====== Available data

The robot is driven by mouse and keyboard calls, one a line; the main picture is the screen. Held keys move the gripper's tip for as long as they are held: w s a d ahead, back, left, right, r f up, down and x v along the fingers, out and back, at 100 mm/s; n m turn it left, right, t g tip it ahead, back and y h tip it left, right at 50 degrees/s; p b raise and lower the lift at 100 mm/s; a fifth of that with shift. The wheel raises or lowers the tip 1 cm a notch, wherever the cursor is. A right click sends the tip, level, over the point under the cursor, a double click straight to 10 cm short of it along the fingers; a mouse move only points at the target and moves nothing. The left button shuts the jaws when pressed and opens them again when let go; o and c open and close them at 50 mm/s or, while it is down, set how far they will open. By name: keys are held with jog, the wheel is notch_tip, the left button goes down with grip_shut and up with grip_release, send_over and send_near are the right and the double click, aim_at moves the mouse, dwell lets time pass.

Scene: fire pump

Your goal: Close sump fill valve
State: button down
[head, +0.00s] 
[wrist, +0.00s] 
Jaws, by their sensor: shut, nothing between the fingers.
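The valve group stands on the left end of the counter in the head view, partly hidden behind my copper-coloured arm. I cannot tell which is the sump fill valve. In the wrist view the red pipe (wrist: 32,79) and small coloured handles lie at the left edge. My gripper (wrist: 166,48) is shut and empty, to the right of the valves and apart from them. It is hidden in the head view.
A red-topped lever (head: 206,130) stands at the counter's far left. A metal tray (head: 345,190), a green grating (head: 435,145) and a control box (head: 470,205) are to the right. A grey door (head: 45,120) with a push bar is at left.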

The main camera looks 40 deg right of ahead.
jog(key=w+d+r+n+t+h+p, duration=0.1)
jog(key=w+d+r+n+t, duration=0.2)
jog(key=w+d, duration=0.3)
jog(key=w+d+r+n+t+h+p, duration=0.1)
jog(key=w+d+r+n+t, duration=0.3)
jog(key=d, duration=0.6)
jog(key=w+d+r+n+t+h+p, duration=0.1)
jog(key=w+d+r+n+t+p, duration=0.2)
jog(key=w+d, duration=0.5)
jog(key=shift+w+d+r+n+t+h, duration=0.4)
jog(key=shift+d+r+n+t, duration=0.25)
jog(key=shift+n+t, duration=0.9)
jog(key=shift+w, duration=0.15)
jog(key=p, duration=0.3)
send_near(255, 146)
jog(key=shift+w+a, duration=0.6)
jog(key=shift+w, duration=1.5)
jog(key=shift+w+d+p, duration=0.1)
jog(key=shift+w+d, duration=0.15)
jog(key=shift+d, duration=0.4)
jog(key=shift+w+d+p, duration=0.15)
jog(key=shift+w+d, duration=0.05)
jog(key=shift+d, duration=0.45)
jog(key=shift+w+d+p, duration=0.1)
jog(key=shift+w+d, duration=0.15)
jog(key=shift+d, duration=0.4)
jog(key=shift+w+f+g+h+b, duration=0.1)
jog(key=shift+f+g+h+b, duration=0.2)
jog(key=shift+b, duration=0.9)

============

:: What to work on ::
Give back the whole listing exactly as it reads.

:: Written solution ::
The robot is driven by mouse and keyboard calls, one a line; the main picture is the screen. Held keys move the gripper's tip for as long as they are held: w s a d ahead, back, left, right, r f up, down and x v along the fingers, out and back, at 100 mm/s; n m turn it left, right, t g tip it ahead, back and y h tip it left, right at 50 degrees/s; p b raise and lower the lift at 100 mm/s; a fifth of that with shift. The wheel raises or lowers the tip 1 cm a notch, wherever the cursor is. A right click sends the tip, level, over the point under the cursor, a double click straight to 10 cm short of it along the fingers; a mouse move only points at the target and moves nothing. The left button shuts the jaws when pressed and opens them again when let go; o and c open and close them at 50 mm/s or, while it is down, set how far they will open. By name: keys are held with jog, the wheel is notch_tip, the left button goes down with grip_shut and up with grip_release, send_over and send_near are the right and the double click, aim_at moves the mouse, dwell lets time pass.

Scene: fire pump

Your goal: Close sump fill valve
State: button down
[head, +0.00s] 
[wrist, +0.00s] 
Jaws, by their sensor: shut, nothing between the fingers.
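The valve group stands on the left end of the counter in the head view, partly hidden behind my copper-coloured arm. I cannot tell which is the sump fill valve. In the wrist view the red pipe (wrist: 32,79) and small coloured handles lie at the left edge. My gripper (wrist: 166,48) is shut and empty, to the right of the valves and apart from them. It is hidden in the head view.
A red-topped lever (head: 206,130) stands at the counter's far left. A metal tray (head: 345,190), a green grating (head: 435,145) and a control box (head: 470,205) are to the right. A grey door (head: 45,120) with a push bar is at left.

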The main camera looks 40 deg right of ahead.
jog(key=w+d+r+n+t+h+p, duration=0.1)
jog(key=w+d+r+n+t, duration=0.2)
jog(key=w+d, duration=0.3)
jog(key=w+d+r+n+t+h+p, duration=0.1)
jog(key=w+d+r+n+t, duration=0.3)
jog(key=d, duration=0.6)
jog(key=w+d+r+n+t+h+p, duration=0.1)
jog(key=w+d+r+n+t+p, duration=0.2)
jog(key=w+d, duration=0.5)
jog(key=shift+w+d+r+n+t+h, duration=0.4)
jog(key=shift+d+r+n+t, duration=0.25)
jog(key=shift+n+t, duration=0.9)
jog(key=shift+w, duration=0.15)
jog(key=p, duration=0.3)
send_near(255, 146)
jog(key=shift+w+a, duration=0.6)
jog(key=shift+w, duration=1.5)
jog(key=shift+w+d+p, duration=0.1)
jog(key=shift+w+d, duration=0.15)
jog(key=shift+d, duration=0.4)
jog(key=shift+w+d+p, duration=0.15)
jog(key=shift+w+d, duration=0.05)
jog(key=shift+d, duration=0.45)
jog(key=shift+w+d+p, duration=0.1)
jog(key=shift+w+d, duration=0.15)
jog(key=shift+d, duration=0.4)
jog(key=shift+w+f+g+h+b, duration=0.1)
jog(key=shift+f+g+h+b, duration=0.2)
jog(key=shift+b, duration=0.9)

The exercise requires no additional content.